Using Microsoft Excel, I have constructed a multiple regression analysis using Cubs ticket prices from 1991-2004 as the dependent variable, and the above eight variables as the independent variables. I am presenting this work as an initial model now, but will refine it over time.
The model is this:
Cubs ticket price = -7.199 + (11.095 * Cubs win %) + (8.538E-08 * Cubs Payroll) + (0.552 * White Sox Tickets) + (.538 * MLB Avg Ticket Price) + (-1.221E-06 * Avg. Attendance) + (-0.004 * CPI) + (-0.0004 * GDP) + (0.0001764 * total attendance)
Using this model, which has a (coefficient of determination of 99.2%) I have calculated the Cubs projected ticket price for each of the previous 14 years. I have also listed the actual ticket price, and the deviation from the model.

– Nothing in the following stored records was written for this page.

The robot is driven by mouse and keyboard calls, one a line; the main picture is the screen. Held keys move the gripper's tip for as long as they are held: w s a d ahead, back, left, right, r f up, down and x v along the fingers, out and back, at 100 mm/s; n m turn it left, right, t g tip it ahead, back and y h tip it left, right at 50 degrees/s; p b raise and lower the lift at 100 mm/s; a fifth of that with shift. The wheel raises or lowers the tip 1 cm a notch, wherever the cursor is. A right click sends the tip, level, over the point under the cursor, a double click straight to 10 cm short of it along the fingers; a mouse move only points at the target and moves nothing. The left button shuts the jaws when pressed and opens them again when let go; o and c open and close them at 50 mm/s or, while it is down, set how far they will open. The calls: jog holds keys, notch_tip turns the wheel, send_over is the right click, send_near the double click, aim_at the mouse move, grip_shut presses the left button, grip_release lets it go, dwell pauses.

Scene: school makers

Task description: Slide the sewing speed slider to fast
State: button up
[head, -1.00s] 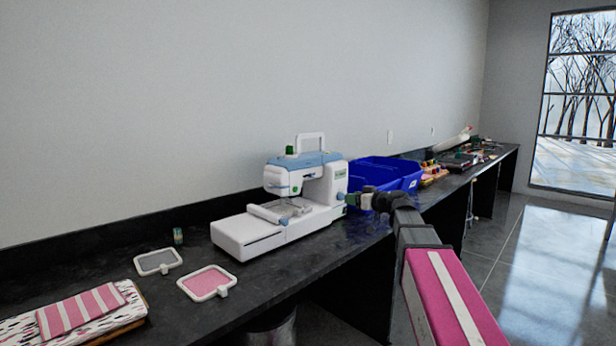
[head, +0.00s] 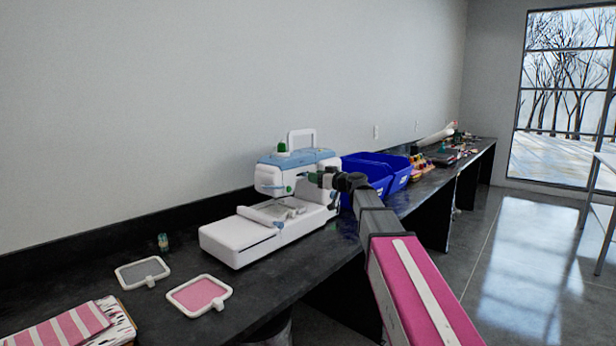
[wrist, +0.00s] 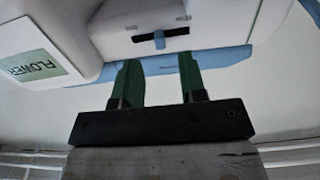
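The white and light-blue sewing machine (head: 250,235) stands on the dark counter in the head view. In the wrist view, the sewing speed slider (wrist: 159,40) is a small blue knob in a dark slot on the white machine housing (wrist: 115,45). The knob sits near the middle of the slot. My gripper (wrist: 157,62) is open and empty, with its two green fingers apart. The knob appears between and just beyond the fingertips; I see no contact. In the head view my gripper (head: 316,180) is at the machine's upper right side and partly covers it.
A screen reading FLOWER (wrist: 30,65) is left of the slot. Blue bins (head: 375,170) stand right behind my arm. A pink hoop (head: 198,296), a grey hoop (head: 142,272) and striped fabric (head: 60,328) lie left on the counter (head: 290,272).

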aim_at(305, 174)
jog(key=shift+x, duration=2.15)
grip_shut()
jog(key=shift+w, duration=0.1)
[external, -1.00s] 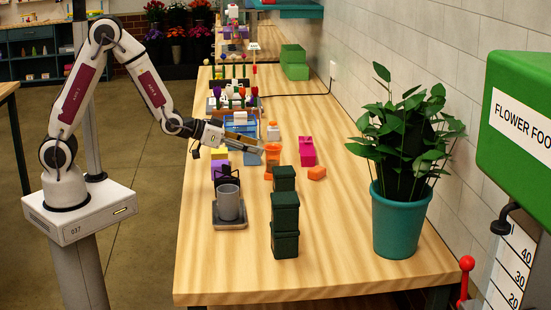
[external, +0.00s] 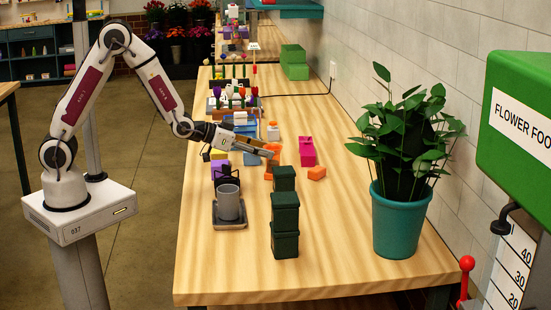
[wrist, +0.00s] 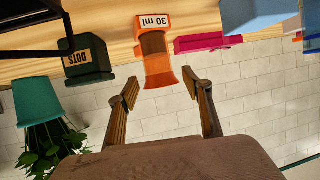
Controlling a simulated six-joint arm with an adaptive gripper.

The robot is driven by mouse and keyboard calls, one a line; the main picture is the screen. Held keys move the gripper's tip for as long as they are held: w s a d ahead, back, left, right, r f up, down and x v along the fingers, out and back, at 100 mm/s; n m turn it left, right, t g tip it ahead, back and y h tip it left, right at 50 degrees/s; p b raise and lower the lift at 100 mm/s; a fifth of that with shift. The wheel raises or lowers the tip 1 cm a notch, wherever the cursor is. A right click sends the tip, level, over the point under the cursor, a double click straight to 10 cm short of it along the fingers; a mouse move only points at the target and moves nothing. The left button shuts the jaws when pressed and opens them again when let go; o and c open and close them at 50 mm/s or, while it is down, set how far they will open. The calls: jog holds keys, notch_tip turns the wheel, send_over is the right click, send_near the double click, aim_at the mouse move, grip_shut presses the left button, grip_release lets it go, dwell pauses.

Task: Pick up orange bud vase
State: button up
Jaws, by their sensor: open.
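The orange bud vase (external: 274,166) stands upright on the wooden table in the external view, partly hidden by my gripper (external: 268,153). My gripper is open, and its fingertips are at the vase's upper part there. In the wrist view the orange vase (wrist: 155,52) appears upside down, with a "30 ml" label on its base block and a flared rim. In that view the open fingers of my gripper (wrist: 163,89) lie just beyond the rim, one to each side of it, with nothing held between them.
Dark green boxes (external: 285,212) stand in front of the vase. A small orange block (external: 317,173) and a pink container (external: 307,150) are to its right. A grey cup (external: 228,203) sits on a tray at front left. A potted plant (external: 400,222) stands at the right.

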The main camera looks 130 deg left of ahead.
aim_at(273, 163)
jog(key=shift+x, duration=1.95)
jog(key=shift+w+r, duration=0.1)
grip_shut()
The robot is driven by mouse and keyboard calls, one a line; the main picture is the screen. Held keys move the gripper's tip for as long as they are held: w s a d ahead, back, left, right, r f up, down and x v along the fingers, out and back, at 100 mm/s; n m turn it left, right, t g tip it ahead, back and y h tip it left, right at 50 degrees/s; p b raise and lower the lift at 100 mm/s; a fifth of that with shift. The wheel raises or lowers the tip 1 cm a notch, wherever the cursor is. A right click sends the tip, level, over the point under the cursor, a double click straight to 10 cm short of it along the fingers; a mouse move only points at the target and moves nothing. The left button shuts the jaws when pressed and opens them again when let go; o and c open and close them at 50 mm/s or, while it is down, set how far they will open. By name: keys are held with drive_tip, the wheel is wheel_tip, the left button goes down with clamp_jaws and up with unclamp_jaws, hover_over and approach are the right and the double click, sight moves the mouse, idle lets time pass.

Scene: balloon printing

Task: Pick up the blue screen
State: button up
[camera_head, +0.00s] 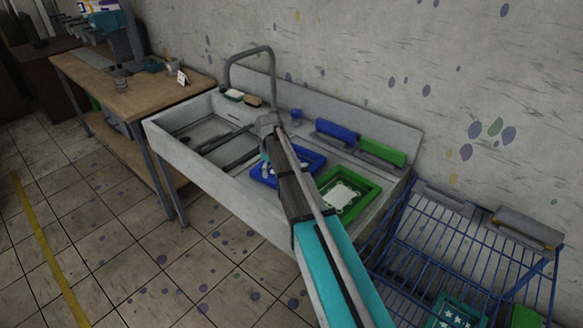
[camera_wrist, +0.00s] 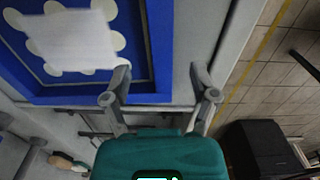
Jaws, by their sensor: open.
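The blue screen (camera_head: 313,159) lies in the sink, partly hidden behind my arm in the head view. In the wrist view, the blue screen (camera_wrist: 162,50) fills the upper left, with a white patch and round pale spots on its inner area. My gripper (camera_wrist: 160,72) is open and empty. Its two fingertips appear on either side of the screen's right rim near the lower corner; whether they touch it I cannot tell. In the head view, my arm and gripper reach over the sink beside the blue screen, with the fingers largely hidden.
A green screen (camera_head: 347,195) lies to the right in the sink (camera_head: 225,182). Blue (camera_head: 337,132) and green (camera_head: 382,152) items rest along the back ledge. A curved faucet (camera_head: 247,52) rises behind. A blue wire rack (camera_head: 440,240) stands right, a wooden table (camera_head: 140,97) left.

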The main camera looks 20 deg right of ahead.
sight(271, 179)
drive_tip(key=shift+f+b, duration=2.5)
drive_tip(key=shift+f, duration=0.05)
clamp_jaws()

Obviously, there are some glitches in this model because there are negative components (CPI, GDP, and average attendance). One of the causes, I believe is that when performing a multiple regression analysis the independent variables are assumed to be infact independent. Well, the MLB average ticket price is actually partially dependent on the Cubs, and the White Sox, so I will eliminate it in my next attempt. I also used Cubs attendance in total, and average Cubs attendance per game. I was attempting to account for the strike shortened years, but having both seems to be degrading the quality of my model. As a result, I will eliminate the average attendance per game because it has a lower coefficient of determination. Finally, because the coefficient of determination is only 1.4% for the Cubs winning percent, I will eliminate this variable.
I will run a second multiple regression analysis to determine Cubs ticket prices (dependent variable) using the Cubs Payroll, White Sox average ticket price, Total Home Attendance, CPI, and GDP as the independent variables.
After meeting with a professor of mine (thanks to Rex Cutshall), I decided to remove the GDP level because it had a high correlation with the CPI level. This time, my regression results had a coefficient of correlation of 98.12%. However, the p-values, which are a measure of significance were too large on all of my variables, except the White Sox Average ticket price. Below are the results of the third regression I ran.
Additional Trials & Conclusion
At this point, I tried monkeying around with the different variables to try and strike a balance between model significance, model accuracy, and common sense. What I ended up doing was a procedure vaguely similar to a stepwise regression. In a stepwise regression, you begin looking for the variable with the highest coefficient of determination, and then you find the two variable multiple linear regression with the highest coefficient of determination, and keep adding variables until you add an insignificant variable.
I just started with the average White Sox ticket price, because it has consistently had a low p-value in trials #1-3. I then added the Cubs Payroll and found that both variables were significant (p value below .05). However, when I added in the Cubs attendance, I found that the third variable was statistically insignificant.
So, I will conclude this mess by saying: The best model I care to create of the Cubs Ticket Price relies on the average White Sox ticket price, and the Payroll for the Cubs. These two variables form a model which explains 97.9% of the Average Cubs ticket price, and both variables are significant.